** Start of Task input **
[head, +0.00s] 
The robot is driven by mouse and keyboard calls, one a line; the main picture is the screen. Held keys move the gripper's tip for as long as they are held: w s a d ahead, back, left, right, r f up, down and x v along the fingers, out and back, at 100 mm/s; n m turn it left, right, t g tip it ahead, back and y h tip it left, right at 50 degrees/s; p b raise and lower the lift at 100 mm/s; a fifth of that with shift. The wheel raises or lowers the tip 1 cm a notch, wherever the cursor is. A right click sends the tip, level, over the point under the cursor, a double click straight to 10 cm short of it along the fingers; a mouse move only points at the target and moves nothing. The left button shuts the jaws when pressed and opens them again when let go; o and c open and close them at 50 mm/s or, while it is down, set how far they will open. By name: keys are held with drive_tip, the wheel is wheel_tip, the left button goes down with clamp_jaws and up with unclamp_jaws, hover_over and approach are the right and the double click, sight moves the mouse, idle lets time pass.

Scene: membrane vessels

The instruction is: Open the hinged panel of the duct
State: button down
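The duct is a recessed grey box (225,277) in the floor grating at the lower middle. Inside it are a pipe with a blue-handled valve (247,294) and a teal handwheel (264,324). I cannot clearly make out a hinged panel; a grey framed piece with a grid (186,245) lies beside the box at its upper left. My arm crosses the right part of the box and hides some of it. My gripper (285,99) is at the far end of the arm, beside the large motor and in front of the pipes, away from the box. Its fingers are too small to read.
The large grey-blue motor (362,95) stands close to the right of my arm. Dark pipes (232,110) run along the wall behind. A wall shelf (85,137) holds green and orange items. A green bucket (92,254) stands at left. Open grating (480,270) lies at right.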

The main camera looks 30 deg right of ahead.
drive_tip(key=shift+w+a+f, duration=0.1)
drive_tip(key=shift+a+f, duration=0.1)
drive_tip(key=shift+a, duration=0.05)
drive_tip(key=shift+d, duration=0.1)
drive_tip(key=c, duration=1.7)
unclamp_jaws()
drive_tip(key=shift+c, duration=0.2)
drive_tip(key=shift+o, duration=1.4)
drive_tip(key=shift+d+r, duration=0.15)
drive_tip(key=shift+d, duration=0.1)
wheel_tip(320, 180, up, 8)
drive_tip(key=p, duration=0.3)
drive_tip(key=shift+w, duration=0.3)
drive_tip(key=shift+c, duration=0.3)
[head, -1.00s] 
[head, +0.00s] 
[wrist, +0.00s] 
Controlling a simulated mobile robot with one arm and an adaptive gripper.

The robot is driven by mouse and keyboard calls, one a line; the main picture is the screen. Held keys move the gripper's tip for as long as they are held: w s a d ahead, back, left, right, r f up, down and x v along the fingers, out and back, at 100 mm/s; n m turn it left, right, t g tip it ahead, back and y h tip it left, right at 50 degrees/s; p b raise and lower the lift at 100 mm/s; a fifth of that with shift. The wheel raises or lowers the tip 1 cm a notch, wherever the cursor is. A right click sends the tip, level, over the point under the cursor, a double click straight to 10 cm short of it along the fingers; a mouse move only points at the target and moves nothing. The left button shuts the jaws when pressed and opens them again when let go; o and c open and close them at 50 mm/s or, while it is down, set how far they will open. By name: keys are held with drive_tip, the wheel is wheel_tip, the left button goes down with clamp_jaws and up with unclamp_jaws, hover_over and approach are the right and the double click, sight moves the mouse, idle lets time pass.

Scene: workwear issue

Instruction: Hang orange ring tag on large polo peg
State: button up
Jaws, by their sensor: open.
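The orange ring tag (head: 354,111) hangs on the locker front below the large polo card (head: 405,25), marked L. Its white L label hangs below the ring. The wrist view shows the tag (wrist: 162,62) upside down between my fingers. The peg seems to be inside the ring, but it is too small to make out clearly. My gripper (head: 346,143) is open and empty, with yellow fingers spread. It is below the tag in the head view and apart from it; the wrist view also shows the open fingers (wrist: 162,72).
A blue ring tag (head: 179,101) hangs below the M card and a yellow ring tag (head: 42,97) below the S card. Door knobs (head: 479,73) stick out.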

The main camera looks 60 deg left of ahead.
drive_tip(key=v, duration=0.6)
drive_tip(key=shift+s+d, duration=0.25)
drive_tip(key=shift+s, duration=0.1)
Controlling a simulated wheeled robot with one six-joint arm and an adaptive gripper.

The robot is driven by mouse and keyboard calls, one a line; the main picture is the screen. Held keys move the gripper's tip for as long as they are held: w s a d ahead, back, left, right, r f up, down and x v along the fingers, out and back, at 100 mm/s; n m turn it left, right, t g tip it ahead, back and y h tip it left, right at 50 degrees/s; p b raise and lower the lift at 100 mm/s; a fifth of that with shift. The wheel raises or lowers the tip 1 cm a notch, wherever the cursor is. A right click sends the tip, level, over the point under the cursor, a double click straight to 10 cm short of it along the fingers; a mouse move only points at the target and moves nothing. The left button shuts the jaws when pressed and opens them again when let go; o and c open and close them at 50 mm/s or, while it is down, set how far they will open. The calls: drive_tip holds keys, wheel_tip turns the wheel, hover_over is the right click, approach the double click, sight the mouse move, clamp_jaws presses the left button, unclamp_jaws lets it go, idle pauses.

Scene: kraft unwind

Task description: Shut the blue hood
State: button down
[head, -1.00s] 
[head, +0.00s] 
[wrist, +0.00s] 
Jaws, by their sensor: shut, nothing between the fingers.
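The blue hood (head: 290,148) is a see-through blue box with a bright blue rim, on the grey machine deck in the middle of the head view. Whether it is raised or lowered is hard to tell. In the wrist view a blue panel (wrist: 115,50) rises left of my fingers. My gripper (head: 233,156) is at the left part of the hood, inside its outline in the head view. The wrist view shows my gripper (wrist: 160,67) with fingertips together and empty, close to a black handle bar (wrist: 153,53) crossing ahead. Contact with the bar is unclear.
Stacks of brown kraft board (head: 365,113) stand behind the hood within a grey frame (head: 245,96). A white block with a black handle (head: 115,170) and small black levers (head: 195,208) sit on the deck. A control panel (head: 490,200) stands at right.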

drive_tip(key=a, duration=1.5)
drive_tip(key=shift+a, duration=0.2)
** End of Task input **
◆ **Short exercise**:
Output all of the data above without any alteration.

◆ **The response**:
[head, +0.00s] 
The robot is driven by mouse and keyboard calls, one a line; the main picture is the screen. Held keys move the gripper's tip for as long as they are held: w s a d ahead, back, left, right, r f up, down and x v along the fingers, out and back, at 100 mm/s; n m turn it left, right, t g tip it ahead, back and y h tip it left, right at 50 degrees/s; p b raise and lower the lift at 100 mm/s; a fifth of that with shift. The wheel raises or lowers the tip 1 cm a notch, wherever the cursor is. A right click sends the tip, level, over the point under the cursor, a double click straight to 10 cm short of it along the fingers; a mouse move only points at the target and moves nothing. The left button shuts the jaws when pressed and opens them again when let go; o and c open and close them at 50 mm/s or, while it is down, set how far they will open. By name: keys are held with drive_tip, the wheel is wheel_tip, the left button goes down with clamp_jaws and up with unclamp_jaws, hover_over and approach are the right and the double click, sight moves the mouse, idle lets time pass.

Scene: membrane vessels

The instruction is: Open the hinged panel of the duct
State: button down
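The duct is a recessed grey box (225,277) in the floor grating at the lower middle. Inside it are a pipe with a blue-handled valve (247,294) and a teal handwheel (264,324). I cannot clearly make out a hinged panel; a grey framed piece with a grid (186,245) lies beside the box at its upper left. My arm crosses the right part of the box and hides some of it. My gripper (285,99) is at the far end of the arm, beside the large motor and in front of the pipes, away from the box. Its fingers are too small to read.
The large grey-blue motor (362,95) stands close to the right of my arm. Dark pipes (232,110) run along the wall behind. A wall shelf (85,137) holds green and orange items. A green bucket (92,254) stands at left. Open grating (480,270) lies at right.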

The main camera looks 30 deg right of ahead.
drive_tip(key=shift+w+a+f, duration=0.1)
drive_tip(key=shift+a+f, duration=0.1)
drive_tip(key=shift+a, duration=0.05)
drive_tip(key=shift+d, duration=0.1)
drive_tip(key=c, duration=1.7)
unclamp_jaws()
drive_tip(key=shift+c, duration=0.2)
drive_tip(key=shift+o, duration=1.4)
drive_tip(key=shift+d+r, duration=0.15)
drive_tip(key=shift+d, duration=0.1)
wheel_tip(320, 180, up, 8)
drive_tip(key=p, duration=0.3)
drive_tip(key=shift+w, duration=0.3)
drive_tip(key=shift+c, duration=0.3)
[head, -1.00s] 
[head, +0.00s] 
[wrist, +0.00s] 
Controlling a simulated mobile robot with one arm and an adaptive gripper.

The robot is driven by mouse and keyboard calls, one a line; the main picture is the screen. Held keys move the gripper's tip for as long as they are held: w s a d ahead, back, left, right, r f up, down and x v along the fingers, out and back, at 100 mm/s; n m turn it left, right, t g tip it ahead, back and y h tip it left, right at 50 degrees/s; p b raise and lower the lift at 100 mm/s; a fifth of that with shift. The wheel raises or lowers the tip 1 cm a notch, wherever the cursor is. A right click sends the tip, level, over the point under the cursor, a double click straight to 10 cm short of it along the fingers; a mouse move only points at the target and moves nothing. The left button shuts the jaws when pressed and opens them again when let go; o and c open and close them at 50 mm/s or, while it is down, set how far they will open. By name: keys are held with drive_tip, the wheel is wheel_tip, the left button goes down with clamp_jaws and up with unclamp_jaws, hover_over and approach are the right and the double click, sight moves the mouse, idle lets time pass.

Scene: workwear issue

Instruction: Hang orange ring tag on large polo peg
State: button up
Jaws, by their sensor: open.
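The orange ring tag (head: 354,111) hangs on the locker front below the large polo card (head: 405,25), marked L. Its white L label hangs below the ring. The wrist view shows the tag (wrist: 162,62) upside down between my fingers. The peg seems to be inside the ring, but it is too small to make out clearly. My gripper (head: 346,143) is open and empty, with yellow fingers spread. It is below the tag in the head view and apart from it; the wrist view also shows the open fingers (wrist: 162,72).
A blue ring tag (head: 179,101) hangs below the M card and a yellow ring tag (head: 42,97) below the S card. Door knobs (head: 479,73) stick out.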

The main camera looks 60 deg left of ahead.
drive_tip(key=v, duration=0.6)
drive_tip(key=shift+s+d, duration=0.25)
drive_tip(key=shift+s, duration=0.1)
Controlling a simulated wheeled robot with one six-joint arm and an adaptive gripper.

The robot is driven by mouse and keyboard calls, one a line; the main picture is the screen. Held keys move the gripper's tip for as long as they are held: w s a d ahead, back, left, right, r f up, down and x v along the fingers, out and back, at 100 mm/s; n m turn it left, right, t g tip it ahead, back and y h tip it left, right at 50 degrees/s; p b raise and lower the lift at 100 mm/s; a fifth of that with shift. The wheel raises or lowers the tip 1 cm a notch, wherever the cursor is. A right click sends the tip, level, over the point under the cursor, a double click straight to 10 cm short of it along the fingers; a mouse move only points at the target and moves nothing. The left button shuts the jaws when pressed and opens them again when let go; o and c open and close them at 50 mm/s or, while it is down, set how far they will open. The calls: drive_tip holds keys, wheel_tip turns the wheel, hover_over is the right click, approach the double click, sight the mouse move, clamp_jaws presses the left button, unclamp_jaws lets it go, idle pauses.

Scene: kraft unwind

Task description: Shut the blue hood
State: button down
[head, -1.00s] 
[head, +0.00s] 
[wrist, +0.00s] 
Jaws, by their sensor: shut, nothing between the fingers.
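The blue hood (head: 290,148) is a see-through blue box with a bright blue rim, on the grey machine deck in the middle of the head view. Whether it is raised or lowered is hard to tell. In the wrist view a blue panel (wrist: 115,50) rises left of my fingers. My gripper (head: 233,156) is at the left part of the hood, inside its outline in the head view. The wrist view shows my gripper (wrist: 160,67) with fingertips together and empty, close to a black handle bar (wrist: 153,53) crossing ahead. Contact with the bar is unclear.
Stacks of brown kraft board (head: 365,113) stand behind the hood within a grey frame (head: 245,96). A white block with a black handle (head: 115,170) and small black levers (head: 195,208) sit on the deck. A control panel (head: 490,200) stands at right.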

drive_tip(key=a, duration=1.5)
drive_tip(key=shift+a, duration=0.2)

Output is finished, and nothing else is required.